From: Chagnon | PubCom
Date: Jan 15, 2014 1:39PM


Kurtis wrote: " My first thought was: why does it have to be PDF? "

There are many reasons why PDF is preferred by government agencies,
corporations, and other entities. Here are a few:

1. It sort of locks the document from being changed (yes, I know there are
ways to get inside, but I'm talking about average users not hackers). For
regulations, legislation, procedures, manuals, archival documents, etc.,
this feature is essential for large organizations.

2. Although this is webAIM and we're concerned about accessibility, the
overwhelming majority of users of documents like this are fully sighted
(estimate is over 90% and probably close to 100%). Visual presentation is
critical for them to comprehend and use the document. More than 100 years'
worth of studies are available that prove sighted people do indeed judge
books by the appearance of the book's cover. The advertising industry spends
billions every year testing ways to visually present a product and its
advertising so that consumers will buy the product.

3. PDF can create a snapshot of critical documents like this that can be
archived. For governments, they are required to maintain an electronic paper
trail or history of regulations, procedures, etc. for reference in the
future. Corporations also want this feature from time to time.
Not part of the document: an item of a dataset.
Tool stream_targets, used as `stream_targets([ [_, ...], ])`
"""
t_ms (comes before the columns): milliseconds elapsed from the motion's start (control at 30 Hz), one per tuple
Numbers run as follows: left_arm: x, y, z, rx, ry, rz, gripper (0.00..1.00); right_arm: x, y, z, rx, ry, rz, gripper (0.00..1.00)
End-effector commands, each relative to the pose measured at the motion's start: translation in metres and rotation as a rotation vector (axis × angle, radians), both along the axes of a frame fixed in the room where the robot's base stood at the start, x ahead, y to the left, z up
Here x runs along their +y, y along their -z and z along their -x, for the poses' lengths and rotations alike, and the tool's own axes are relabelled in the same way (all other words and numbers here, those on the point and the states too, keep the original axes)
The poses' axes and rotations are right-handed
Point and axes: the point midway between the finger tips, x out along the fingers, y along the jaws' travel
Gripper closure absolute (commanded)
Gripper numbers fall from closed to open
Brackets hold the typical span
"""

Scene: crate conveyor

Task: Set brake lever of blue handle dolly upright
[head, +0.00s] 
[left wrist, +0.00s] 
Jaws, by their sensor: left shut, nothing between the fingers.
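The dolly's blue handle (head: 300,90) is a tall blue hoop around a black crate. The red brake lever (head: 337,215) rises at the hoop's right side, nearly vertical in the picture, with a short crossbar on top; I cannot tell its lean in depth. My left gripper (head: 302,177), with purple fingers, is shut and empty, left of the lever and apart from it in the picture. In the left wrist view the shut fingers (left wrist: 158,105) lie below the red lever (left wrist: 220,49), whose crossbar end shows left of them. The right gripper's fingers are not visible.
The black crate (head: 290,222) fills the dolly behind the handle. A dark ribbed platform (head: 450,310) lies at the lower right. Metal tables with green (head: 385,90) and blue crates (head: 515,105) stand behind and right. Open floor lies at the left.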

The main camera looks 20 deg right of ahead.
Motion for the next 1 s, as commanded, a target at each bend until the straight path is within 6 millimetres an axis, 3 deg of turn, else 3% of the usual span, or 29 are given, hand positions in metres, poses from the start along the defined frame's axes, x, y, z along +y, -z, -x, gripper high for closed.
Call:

4. One single PDF can be made of a whole collection of documents that makes
it very convenient for storage and reference. IT manages only one file.
Users access only one file yet have all the pieces they need.

HTML and native Word files don't provide these features and benefits either
quick enough, cheaply enough, or at all.

Kurtis wrote: " My second was: maybe PDF Open Parameters[1]? "
Can't control the landing on the exact page or text location, only opens the
PDF document itself.

-Bevi Chagnon
PubCom.com - Trainers, Consultants, Designers, and Developers.
Print, Web, Acrobat, XML, eBooks, and U.S. Federal Section 508
Accessibility.
508 Workshop: www.workshop.pubcom.com
US Federal Training: www.gpo.gov/customers/theinstitute.htm


-----Original Message-----
From: Kroon, Kurtis@FTB [mailto: <EMAIL REMOVED> ]
Sent: Wednesday, January 15, 2014 2:51 PM
To: ' <EMAIL REMOVED> '
Subject: RE: [WebAIM] Acrobat links

My first thought was: why does it have to be PDF?

My second was: maybe PDF Open Parameters[1]? They seem to work pretty well
in Adobe Reader 9 and above.

Thanks!

Kurtis Kroon
Analyst, Web Business Services
Franchise Tax Board
916*845*5603

Linky:
[1]
http://www.adobe.com/content/dam/Adobe/en/devnet/acrobat/pdfs/pdf_open_param
eters.pdf


-----Original Message-----
From: Chagnon | PubCom [mailto: <EMAIL REMOVED> ]
Sent: Wednesday, January 15, 2014 11:16
To: WebAIM Discussion List
Subject: [WebAIM] Acrobat links

This situation comes up frequently for us and I'm wondering if anyone has a
good solution.

This is a multi-chapter document made up of several independent PDFs (tagged
and accessible). The 1st PDF in the series contains the Table of Contents
for the entire series.

When the user clicks the link in the Table of Contents, it opens the correct
PDF. That part is fine.

However, I'd like to take the user directly to the subhead within that PDF,
such as Heading 2 on page 9 in chapter 15.

Acrobat's linking tool only lets me open the PDF but won't let me set a
specific location or destination in that document.

Does anyone have a solution or recommendation?

FYI, this particular series of documents is in Word, totals more 1,000
pages, and will be posted on an agency's internal and external websites.
It's a fairly typical government reference manual.